Your goal → Omit every picture, then give all the entries again exactly.

:: Supplied data ::

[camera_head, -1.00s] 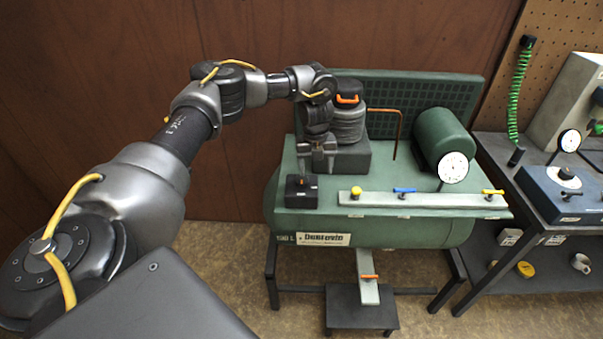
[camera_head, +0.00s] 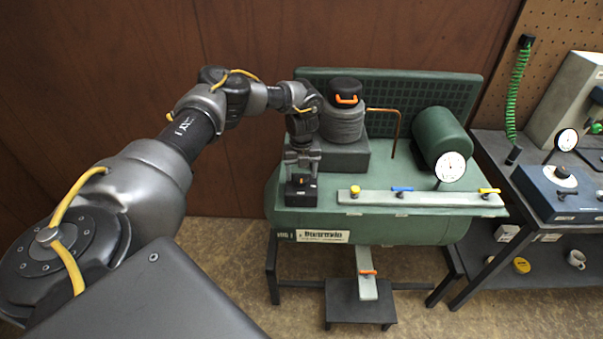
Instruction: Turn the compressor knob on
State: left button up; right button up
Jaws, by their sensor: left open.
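The green compressor (camera_head: 375,228) stands against the wood wall, with a tank below and a flat top. A small black box (camera_head: 301,196) sits at the left end of its top and carries a knob with an orange mark (camera_head: 299,181). My left gripper (camera_head: 302,172) points down right over this box, its fingers open on either side of the knob. Whether the fingers touch the knob I cannot tell. My right gripper does not show.
A grey bar with a yellow knob (camera_head: 355,191), a blue valve (camera_head: 401,189) and a round gauge (camera_head: 450,167) lies along the top's front. The pump (camera_head: 342,123) stands behind the gripper. A dark workbench (camera_head: 487,147) is at right.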

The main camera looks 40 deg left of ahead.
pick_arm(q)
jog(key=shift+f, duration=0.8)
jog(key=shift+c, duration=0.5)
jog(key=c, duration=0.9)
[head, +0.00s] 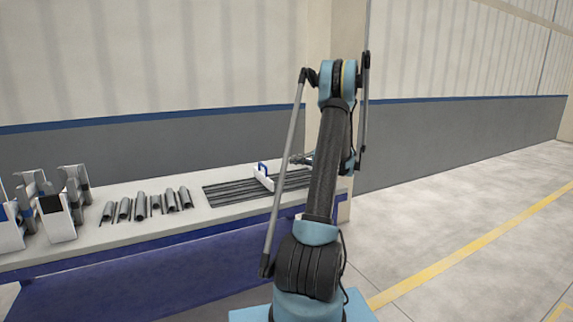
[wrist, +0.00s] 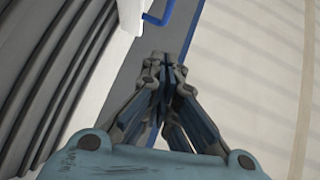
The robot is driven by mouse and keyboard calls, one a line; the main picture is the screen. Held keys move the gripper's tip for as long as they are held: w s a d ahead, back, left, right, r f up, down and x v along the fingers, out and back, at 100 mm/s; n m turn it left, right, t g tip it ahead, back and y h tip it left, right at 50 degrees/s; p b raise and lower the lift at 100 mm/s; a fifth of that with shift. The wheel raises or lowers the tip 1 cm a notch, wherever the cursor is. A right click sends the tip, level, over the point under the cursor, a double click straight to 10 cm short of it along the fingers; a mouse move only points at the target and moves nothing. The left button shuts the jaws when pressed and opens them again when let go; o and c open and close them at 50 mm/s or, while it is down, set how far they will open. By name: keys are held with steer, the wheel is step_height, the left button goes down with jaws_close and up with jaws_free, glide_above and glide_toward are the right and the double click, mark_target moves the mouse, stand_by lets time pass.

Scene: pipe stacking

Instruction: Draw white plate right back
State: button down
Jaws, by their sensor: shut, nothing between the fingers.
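The white plate (head: 264,177) stands upright on the rack of dark pipes at the right part of the table, with a blue handle (head: 262,168) on it. In the wrist view part of the white plate (wrist: 127,18) shows at the top, and its blue handle (wrist: 160,18) juts toward the middle. My gripper (wrist: 164,62) is shut and empty, its fingertips just below the handle in the picture and apart from it. In the head view my arm hides most of the gripper, which is close to the plate's right side.
Long dark pipes (head: 240,191) lie side by side on the table. White and grey blocks (head: 55,218) stand at the table's left end. A grey wall (head: 200,145) is close behind the table.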

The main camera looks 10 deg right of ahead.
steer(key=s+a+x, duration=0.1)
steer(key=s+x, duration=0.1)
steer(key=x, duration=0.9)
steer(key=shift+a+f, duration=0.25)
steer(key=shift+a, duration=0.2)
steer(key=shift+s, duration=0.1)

:::

Task result →
[camera_head, -1.00s] 
[camera_head, +0.00s] 
Instruction: Turn the compressor knob on
State: left button up; right button up
Jaws, by their sensor: left open.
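The green compressor (camera_head: 375,228) stands against the wood wall, with a tank below and a flat top. A small black box (camera_head: 301,196) sits at the left end of its top and carries a knob with an orange mark (camera_head: 299,181). My left gripper (camera_head: 302,172) points down right over this box, its fingers open on either side of the knob. Whether the fingers touch the knob I cannot tell. My right gripper does not show.
A grey bar with a yellow knob (camera_head: 355,191), a blue valve (camera_head: 401,189) and a round gauge (camera_head: 450,167) lies along the top's front. The pump (camera_head: 342,123) stands behind the gripper. A dark workbench (camera_head: 487,147) is at right.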

The main camera looks 40 deg left of ahead.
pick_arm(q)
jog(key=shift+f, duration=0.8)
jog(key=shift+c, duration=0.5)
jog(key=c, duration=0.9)
[head, +0.00s] 
[wrist, +0.00s] 
The robot is driven by mouse and keyboard calls, one a line; the main picture is the screen. Held keys move the gripper's tip for as long as they are held: w s a d ahead, back, left, right, r f up, down and x v along the fingers, out and back, at 100 mm/s; n m turn it left, right, t g tip it ahead, back and y h tip it left, right at 50 degrees/s; p b raise and lower the lift at 100 mm/s; a fifth of that with shift. The wheel raises or lowers the tip 1 cm a notch, wherever the cursor is. A right click sends the tip, level, over the point under the cursor, a double click straight to 10 cm short of it along the fingers; a mouse move only points at the target and moves nothing. The left button shuts the jaws when pressed and opens them again when let go; o and c open and close them at 50 mm/s or, while it is down, set how far they will open. By name: keys are held with steer, the wheel is step_height, the left button goes down with jaws_close and up with jaws_free, glide_above and glide_toward are the right and the double click, mark_target moves the mouse, stand_by lets time pass.

Scene: pipe stacking

Instruction: Draw white plate right back
State: button down
Jaws, by their sensor: shut, nothing between the fingers.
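The white plate (head: 264,177) stands upright on the rack of dark pipes at the right part of the table, with a blue handle (head: 262,168) on it. In the wrist view part of the white plate (wrist: 127,18) shows at the top, and its blue handle (wrist: 160,18) juts toward the middle. My gripper (wrist: 164,62) is shut and empty, its fingertips just below the handle in the picture and apart from it. In the head view my arm hides most of the gripper, which is close to the plate's right side.
Long dark pipes (head: 240,191) lie side by side on the table. White and grey blocks (head: 55,218) stand at the table's left end. A grey wall (head: 200,145) is close behind the table.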

The main camera looks 10 deg right of ahead.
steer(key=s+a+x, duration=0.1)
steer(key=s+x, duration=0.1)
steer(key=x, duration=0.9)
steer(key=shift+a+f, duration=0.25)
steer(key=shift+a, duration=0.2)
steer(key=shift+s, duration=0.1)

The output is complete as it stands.